Fairly typical advice to beginners wanting to improve include guidance like do many tactics puzzles, just try to stick to basic opening principles, play tougher opponents, analyze your lost games, etc.
After that, details of advice seem to vary wildly. Do 5 tactics a day vs 100. Play slowly, but not *too* slowly. Beginners don't know how to analyze games, so different approaches are suggested.
So what I wonder is how much the details matter to a beginner trying to a more "advanced beginner" level of play.
If someone rated 900-1100 (me over the last month) tries to think about moves before making them (imagining a few of the more obvious possible opponent replies), tries to reduce the blunder count, does somewhere between 5 and 100 tactics puzzles a day (passing/failing at whatever rate), works through Chess Mentor or some other tutorials, etc., I bet that beginner will see some general signs of improvement (as I have in the last month).

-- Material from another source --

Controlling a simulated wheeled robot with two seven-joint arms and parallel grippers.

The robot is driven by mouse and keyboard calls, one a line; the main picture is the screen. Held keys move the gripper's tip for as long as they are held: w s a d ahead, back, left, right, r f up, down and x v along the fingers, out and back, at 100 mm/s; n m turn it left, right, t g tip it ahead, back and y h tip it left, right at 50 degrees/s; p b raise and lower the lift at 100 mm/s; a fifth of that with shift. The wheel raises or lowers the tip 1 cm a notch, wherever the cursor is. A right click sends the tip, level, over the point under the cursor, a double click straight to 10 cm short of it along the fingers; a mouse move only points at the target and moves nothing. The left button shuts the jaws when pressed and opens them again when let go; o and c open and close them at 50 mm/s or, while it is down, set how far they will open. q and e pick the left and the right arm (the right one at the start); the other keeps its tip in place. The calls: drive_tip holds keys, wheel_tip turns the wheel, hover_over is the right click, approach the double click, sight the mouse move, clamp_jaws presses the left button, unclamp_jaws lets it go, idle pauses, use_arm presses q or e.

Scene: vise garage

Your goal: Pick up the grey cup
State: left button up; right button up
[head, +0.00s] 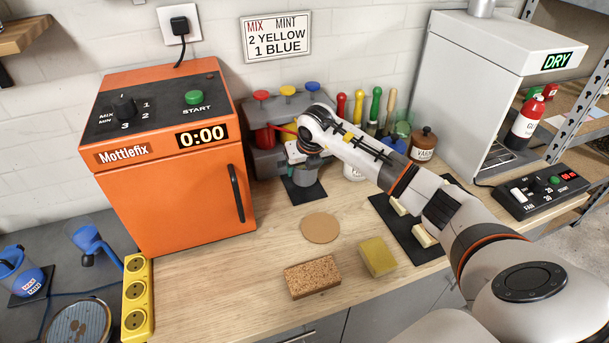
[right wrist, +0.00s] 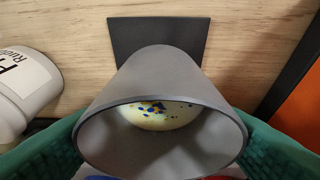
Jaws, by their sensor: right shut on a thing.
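The grey cup (right wrist: 162,78) fills the middle of the right wrist view, its wide mouth toward the camera. Inside it is a pale yellow mass with blue and darker yellow specks. A dark square pad (right wrist: 125,38) shows behind the cup; it also shows in the head view (head: 303,190). My right gripper (head: 298,154) is over this pad, in front of the paint dispenser. Its green fingers lie on both sides of the cup, and it is shut on the cup. In the head view, my arm and gripper mostly hide the cup. My left gripper is not in view.
The orange Mottlefix machine (head: 180,200) stands left, its door closed. The dispenser (head: 268,160) is behind the gripper. A white jar (head: 354,172) stands close on the right. A cork disc (head: 320,228), brown block (head: 312,278) and yellow sponge (head: 379,257) lie in front.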

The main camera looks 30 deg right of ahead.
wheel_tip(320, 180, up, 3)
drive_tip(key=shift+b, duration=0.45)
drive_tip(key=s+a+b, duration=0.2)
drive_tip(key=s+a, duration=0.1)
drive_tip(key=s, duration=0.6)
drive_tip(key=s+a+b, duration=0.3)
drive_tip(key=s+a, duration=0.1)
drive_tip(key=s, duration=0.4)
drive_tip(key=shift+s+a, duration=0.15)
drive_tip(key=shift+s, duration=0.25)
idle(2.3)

Now that I've been at this a bit, I'm starting to get a *hint* of an idea of how I should refine the process, although I bet a month from now I'll disagree with my current opinion. Despite this, future me will be playing a little better.
I only play correspondence time controls, so I have the luxury of playing around with ideas more than someone playing blitz, but I suspect the same general rules of thumb apply.
The people I play OTB with at the office aren't doing tactics drills or anything formal to improve. But one guy I beat in every game seems to be getting better just playing against me repeatedly. I do tell him things like how I play the opening (a pawn or two to the center, 2 knights out, then bishops to reasonable looking central squares, not moving any piece twice, then castle kingside), and he tries to play to target this pattern.
Am I right? If you don't aspire to OTB tournament play, is haphazard daily study & play good enough to graduate from embarassingly bad to decent enough for the office?